C'est aujourd'hui que débute ce que l'on appelle l'affaire du siècle : quatre organisations non gouvernementales vous accusent – ils accusent l'État, donc ils vous accusent, madame la ministre – de carence fautive en raison de votre action défaillante dans la réduction des gaz à effet de serre.
Une députée de La République en marche estime que les éoliennes ne soutiennent pas la décarbonation en France et dit : « le jour où les gens vont vraiment comprendre que cette transition énergétique ne sert pas la transition écologique, vous aurez une réaction de rejet des politiques, accusés d'avoir menti. »
Pourquoi continuer à vouloir faire de l'éolien un élément clef de la transition énergétique alors que son utilisation ne permet pas à long terme de nous séparer du nucléaire et que son coût empêche l'accélération de la recherche de solutions alternatives dont la géothermie ?
Votre intervention contient de nombreuses questions auxquelles je vais essayer de répondre, mais aussi beaucoup d'idées reçues.
Vous dites qu'il y a une opposition générale aux éoliennes dans ce pays.

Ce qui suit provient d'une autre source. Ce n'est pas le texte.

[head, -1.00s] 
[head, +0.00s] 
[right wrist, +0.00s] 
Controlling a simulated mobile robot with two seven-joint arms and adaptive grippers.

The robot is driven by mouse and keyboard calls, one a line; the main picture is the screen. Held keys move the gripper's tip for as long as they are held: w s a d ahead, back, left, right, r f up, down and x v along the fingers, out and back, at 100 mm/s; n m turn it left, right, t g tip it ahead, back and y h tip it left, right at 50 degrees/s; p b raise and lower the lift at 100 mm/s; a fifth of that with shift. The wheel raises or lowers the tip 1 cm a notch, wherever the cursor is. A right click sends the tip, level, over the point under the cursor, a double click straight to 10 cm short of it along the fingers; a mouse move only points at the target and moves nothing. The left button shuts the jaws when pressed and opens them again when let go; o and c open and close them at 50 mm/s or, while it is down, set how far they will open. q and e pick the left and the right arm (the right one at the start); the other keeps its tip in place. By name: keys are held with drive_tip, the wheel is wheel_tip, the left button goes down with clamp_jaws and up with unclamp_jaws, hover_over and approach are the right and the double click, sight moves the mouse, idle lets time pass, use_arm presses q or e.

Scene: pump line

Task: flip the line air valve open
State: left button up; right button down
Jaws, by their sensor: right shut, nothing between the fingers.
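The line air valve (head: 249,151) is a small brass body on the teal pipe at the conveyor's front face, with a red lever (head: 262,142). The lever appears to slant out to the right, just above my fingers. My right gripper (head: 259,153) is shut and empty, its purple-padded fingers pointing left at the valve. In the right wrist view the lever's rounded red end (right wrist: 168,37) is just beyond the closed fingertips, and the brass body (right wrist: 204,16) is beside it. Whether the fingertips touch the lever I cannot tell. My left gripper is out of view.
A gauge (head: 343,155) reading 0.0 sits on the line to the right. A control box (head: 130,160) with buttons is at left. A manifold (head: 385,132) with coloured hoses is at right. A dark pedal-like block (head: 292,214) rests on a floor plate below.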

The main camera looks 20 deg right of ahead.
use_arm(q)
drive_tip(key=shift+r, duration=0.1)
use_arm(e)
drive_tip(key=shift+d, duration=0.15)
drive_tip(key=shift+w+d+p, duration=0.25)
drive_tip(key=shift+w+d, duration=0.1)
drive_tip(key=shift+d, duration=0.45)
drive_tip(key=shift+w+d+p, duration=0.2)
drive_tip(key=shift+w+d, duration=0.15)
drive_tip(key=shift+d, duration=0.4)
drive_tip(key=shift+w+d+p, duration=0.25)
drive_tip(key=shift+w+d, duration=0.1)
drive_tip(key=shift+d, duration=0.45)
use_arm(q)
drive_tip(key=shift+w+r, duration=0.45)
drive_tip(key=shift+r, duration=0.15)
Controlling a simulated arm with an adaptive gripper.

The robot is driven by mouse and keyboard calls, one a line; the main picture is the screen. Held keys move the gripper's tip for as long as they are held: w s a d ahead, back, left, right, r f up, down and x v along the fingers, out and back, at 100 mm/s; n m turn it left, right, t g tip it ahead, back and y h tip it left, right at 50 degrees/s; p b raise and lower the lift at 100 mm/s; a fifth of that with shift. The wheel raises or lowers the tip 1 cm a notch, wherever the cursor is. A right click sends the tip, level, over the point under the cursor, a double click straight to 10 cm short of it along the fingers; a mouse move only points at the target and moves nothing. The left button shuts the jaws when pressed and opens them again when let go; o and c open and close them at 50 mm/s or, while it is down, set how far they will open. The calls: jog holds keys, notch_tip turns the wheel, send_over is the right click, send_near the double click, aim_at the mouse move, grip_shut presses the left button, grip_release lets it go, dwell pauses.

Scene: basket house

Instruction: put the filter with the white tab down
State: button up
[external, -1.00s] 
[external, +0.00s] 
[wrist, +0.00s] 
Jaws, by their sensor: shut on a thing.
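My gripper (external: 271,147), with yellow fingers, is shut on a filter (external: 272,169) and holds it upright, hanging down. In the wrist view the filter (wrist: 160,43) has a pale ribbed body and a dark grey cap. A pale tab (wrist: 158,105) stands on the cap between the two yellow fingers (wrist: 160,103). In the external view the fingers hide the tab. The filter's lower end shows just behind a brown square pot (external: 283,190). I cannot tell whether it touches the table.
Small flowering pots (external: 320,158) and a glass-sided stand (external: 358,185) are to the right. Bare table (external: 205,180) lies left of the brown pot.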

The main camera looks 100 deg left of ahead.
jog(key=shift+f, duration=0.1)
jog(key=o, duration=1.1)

C'est faux : des études montrent le contraire. S'ils n'avaient à traiter que les recours contre les éoliennes, les tribunaux de ce pays ne seraient pas très embouteillés. Seulement de 6 % à 14 % des projets font l'objet d'une opposition de la part des maires des communes d'implantation, ce qui veut dire qu'ils sont approuvés dans l'immense majorité des cas.
Alors, essayons de garder raison ! J'ai l'impression de revenir toujours sur les mêmes sujets. Il est parfaitement légitime d'être opposé à l'énergie éolienne et de le faire valoir dans le débat public, mais nous devons travaillons à partir des faits. Je vais sans doute entendre parler des terres rares et de la recyclabilité des éoliennes – pour ce dernier point, c'est déjà fait. Il se trouve que le recyclage des éoliennes, qui se développe, va devenir une obligation – précisons qu'il ne s'agira pas de faire brûler les pales. Nous avançons, notamment sur l'excavation des socles.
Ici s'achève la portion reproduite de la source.